Los miembros de la familia

Crítica de Gaspar Zimerman - Clarín

Una localidad balnearia de la costa atlántica bonaerense fuera de temporada: en este escenario caro a los afectos de tantos jóvenes cineastas argentinos transcurre Los miembros de la familia. Pero si bien se inscribe en esa tradición de historias mínimas protagonizadas por personajes con cierto grado de apatía, el segundo largometraje de Mateo Bendesky se despega de esa genealogía esquivando la solemnidad y apelando a un sutil sentido del humor.

Los que llegan a una invernal casita cercana a la playa son Gilda y Lucas, que emprendieron el viaje para cumplir con la última voluntad de su fallecida madre: que sus restos sean arrojados al mar. Pero una huelga de transportes los obliga a permanecer anclados en ese lugar por tiempo indeterminado. Una situación por demás incómoda, porque entre ellos dos el vínculo está roto y ahora estarán obligados a reconstruirlo. Y porque en esa casa flota el fantasma de una muerte trágica.

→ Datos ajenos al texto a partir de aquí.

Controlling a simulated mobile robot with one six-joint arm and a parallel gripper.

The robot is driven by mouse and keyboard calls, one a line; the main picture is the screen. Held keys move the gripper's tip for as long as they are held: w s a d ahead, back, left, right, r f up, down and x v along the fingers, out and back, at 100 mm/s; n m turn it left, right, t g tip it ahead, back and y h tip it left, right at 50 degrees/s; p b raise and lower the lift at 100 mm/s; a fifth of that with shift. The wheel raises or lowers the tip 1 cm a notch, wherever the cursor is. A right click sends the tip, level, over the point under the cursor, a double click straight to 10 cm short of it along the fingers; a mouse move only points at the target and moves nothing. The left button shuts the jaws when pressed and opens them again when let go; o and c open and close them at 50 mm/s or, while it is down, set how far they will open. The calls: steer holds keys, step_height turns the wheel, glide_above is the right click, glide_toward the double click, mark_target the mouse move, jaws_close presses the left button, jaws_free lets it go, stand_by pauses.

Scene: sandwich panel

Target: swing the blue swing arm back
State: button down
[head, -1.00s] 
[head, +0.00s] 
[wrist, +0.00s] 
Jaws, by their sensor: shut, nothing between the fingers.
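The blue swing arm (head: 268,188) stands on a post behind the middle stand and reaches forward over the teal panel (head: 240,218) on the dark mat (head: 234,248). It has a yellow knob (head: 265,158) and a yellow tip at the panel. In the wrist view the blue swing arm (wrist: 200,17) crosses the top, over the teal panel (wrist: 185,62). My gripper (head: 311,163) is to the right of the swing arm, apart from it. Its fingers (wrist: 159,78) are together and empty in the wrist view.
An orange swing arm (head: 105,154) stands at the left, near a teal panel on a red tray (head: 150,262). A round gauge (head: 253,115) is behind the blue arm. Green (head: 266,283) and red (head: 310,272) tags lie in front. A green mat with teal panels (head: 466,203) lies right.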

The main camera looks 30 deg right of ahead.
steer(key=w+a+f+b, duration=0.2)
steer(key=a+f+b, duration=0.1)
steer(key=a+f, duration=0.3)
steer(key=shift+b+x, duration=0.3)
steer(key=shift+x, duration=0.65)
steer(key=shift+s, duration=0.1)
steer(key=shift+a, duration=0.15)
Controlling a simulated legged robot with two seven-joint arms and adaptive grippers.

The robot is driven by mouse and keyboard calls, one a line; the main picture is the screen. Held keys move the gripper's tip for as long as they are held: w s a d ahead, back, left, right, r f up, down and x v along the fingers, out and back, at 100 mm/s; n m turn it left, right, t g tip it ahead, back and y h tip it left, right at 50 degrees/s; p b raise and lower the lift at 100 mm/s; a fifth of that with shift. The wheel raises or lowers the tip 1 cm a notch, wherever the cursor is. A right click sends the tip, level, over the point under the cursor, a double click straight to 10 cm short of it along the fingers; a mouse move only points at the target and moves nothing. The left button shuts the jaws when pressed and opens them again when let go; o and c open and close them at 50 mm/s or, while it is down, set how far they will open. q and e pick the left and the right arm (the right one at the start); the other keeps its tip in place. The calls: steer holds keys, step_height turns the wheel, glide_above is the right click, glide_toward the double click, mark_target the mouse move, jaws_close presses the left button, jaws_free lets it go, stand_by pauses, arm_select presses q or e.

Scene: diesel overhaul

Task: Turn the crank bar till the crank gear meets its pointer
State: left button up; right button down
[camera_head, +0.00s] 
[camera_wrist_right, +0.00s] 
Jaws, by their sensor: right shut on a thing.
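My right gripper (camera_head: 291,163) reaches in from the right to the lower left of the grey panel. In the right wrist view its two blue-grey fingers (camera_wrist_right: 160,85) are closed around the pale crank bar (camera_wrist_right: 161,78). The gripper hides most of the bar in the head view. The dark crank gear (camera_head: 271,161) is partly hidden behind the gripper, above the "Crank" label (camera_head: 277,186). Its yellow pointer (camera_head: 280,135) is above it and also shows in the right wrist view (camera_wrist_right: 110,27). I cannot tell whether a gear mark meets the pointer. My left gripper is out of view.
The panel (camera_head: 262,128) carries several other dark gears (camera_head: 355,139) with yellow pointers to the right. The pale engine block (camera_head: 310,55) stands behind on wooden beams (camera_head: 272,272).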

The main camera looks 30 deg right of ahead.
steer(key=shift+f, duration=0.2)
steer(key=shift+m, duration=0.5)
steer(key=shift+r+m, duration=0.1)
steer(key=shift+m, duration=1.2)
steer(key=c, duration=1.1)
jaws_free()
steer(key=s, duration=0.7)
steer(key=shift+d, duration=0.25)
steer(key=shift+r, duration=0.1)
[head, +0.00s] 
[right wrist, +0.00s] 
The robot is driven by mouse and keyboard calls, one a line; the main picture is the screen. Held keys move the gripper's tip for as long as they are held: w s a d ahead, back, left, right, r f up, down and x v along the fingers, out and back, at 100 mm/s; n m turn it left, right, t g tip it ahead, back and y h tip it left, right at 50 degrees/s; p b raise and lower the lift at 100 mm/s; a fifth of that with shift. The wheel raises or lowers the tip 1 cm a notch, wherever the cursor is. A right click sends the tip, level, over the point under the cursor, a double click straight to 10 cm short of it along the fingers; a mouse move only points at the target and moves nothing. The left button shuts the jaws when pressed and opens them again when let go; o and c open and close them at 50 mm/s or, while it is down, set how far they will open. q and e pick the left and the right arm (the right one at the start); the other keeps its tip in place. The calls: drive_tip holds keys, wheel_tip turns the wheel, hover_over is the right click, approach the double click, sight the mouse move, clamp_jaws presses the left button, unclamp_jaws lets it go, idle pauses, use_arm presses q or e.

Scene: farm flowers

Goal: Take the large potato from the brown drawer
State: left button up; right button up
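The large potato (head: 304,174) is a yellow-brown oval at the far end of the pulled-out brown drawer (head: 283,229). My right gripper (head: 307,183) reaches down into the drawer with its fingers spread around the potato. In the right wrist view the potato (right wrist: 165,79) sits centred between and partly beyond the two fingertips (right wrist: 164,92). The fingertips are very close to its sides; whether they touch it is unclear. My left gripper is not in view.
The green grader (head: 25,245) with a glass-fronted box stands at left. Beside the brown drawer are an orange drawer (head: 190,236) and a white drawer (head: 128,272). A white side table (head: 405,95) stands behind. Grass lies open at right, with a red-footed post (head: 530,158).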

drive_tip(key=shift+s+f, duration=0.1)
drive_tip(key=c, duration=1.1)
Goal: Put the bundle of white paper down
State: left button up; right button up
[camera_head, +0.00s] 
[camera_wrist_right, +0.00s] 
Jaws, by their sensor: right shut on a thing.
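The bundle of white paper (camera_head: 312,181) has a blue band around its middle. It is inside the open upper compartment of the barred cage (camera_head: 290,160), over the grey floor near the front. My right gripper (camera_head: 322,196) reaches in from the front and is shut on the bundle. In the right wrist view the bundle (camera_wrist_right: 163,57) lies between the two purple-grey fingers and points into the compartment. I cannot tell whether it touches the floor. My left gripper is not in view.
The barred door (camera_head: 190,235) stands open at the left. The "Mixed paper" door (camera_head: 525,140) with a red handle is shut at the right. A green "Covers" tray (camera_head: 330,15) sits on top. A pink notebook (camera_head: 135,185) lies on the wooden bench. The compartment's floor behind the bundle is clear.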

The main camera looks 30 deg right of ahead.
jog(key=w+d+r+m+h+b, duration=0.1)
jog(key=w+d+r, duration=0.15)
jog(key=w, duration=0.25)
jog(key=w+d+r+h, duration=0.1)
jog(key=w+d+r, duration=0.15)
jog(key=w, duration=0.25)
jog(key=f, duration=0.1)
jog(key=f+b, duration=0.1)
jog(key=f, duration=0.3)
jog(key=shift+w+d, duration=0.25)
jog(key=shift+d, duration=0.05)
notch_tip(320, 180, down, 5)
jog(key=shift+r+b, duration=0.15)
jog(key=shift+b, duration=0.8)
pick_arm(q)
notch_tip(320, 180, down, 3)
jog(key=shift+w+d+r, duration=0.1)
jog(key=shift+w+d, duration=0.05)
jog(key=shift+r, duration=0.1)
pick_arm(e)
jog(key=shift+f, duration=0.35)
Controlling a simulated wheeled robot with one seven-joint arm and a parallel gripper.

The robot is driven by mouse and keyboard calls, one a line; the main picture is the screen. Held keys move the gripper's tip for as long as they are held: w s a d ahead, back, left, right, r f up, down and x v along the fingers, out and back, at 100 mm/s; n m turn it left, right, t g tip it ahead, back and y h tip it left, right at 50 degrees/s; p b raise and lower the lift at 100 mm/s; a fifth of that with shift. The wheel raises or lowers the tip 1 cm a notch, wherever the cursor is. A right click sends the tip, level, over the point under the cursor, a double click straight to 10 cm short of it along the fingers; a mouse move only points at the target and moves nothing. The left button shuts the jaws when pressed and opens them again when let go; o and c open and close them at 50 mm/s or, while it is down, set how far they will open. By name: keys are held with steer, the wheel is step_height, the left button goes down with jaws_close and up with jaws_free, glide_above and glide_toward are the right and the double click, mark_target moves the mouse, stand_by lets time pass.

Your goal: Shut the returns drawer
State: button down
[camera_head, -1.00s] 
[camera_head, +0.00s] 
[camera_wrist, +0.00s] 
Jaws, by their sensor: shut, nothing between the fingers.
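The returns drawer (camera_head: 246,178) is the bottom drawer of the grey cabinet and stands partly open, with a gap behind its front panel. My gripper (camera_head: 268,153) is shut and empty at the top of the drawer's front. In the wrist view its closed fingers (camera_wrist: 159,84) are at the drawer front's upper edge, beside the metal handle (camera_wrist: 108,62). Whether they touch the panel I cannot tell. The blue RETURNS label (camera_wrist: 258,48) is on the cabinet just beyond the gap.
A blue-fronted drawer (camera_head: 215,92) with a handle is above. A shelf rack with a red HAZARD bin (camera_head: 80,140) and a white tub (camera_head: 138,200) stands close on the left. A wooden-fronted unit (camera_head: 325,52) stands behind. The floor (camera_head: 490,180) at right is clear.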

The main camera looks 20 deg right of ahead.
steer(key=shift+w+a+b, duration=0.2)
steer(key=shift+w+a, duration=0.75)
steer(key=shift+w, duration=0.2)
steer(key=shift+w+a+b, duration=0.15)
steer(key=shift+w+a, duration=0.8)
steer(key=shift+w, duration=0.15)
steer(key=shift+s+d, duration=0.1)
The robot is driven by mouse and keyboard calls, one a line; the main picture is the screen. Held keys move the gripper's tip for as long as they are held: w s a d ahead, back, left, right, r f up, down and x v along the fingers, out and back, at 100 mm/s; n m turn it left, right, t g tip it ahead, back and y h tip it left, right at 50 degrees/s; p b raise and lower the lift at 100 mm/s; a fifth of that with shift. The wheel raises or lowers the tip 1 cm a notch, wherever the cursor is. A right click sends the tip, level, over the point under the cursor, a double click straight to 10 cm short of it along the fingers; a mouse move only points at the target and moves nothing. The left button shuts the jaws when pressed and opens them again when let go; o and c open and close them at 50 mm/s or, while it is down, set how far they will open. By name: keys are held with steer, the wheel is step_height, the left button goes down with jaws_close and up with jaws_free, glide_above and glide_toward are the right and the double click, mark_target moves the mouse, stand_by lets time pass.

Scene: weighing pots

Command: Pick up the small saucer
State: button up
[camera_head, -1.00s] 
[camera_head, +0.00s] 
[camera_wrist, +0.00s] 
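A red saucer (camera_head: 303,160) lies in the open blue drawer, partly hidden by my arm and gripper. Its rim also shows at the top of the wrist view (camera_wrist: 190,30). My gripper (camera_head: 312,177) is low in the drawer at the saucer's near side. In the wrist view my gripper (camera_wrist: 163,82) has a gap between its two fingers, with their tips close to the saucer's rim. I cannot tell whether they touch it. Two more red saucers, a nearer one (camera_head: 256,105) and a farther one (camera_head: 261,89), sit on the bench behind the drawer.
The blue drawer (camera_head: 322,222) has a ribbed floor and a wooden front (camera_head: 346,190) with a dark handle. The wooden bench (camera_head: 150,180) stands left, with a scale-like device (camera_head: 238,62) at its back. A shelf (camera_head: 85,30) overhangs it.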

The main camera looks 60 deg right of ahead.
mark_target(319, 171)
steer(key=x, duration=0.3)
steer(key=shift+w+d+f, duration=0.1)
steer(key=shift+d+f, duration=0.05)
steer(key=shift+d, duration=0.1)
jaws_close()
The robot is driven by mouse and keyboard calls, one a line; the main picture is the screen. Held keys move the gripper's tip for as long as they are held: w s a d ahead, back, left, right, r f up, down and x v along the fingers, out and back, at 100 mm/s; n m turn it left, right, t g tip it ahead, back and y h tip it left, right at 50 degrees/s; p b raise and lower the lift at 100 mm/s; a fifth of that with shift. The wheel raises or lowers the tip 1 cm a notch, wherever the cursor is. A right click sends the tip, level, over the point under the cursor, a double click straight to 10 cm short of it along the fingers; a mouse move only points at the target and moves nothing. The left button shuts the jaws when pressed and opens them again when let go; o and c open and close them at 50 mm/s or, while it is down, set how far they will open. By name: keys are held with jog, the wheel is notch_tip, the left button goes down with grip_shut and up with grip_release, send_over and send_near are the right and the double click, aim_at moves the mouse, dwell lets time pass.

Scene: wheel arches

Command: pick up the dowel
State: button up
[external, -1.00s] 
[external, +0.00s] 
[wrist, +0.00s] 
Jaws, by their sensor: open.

Una de las virtudes de la película es que poco de lo que les sucedió a este adolescente y su hermana mayor está verbalizado: casi nada se explica, sino que tenemos que ir deduciéndolo o imaginándolo. Y como entre sí son poco más que extraños, van descubriéndose uno a otro -y a sí mismos- al mismo tiempo que los espectadores. La intriga no sólo es cuál es el pasado de esta dupla sino, en definitiva, quiénes son. Algo que ni ellos mismos saben.

Este viaje de autoconocimiento -se trata, al fin y al cabo, de una historia de iniciación- está enriquecido por elementos que le dan vuelo a la gris cotidianidad. Las escenas oníricas de Lucas, el esoterismo de Gilda y algunos jugueteos con la tecnología son los condimentos que le dan un sabor diferente, menos convencional, a las peripecias de los hermanos.

El humor -negro, absurdo, seco- surge tanto de la extrañeza de esos elementos como por la incomodidad de los personajes, que nunca pisan sobre seguro. Se mueven en un terreno donde nada está garantizado, ni siquiera los lazos familiares.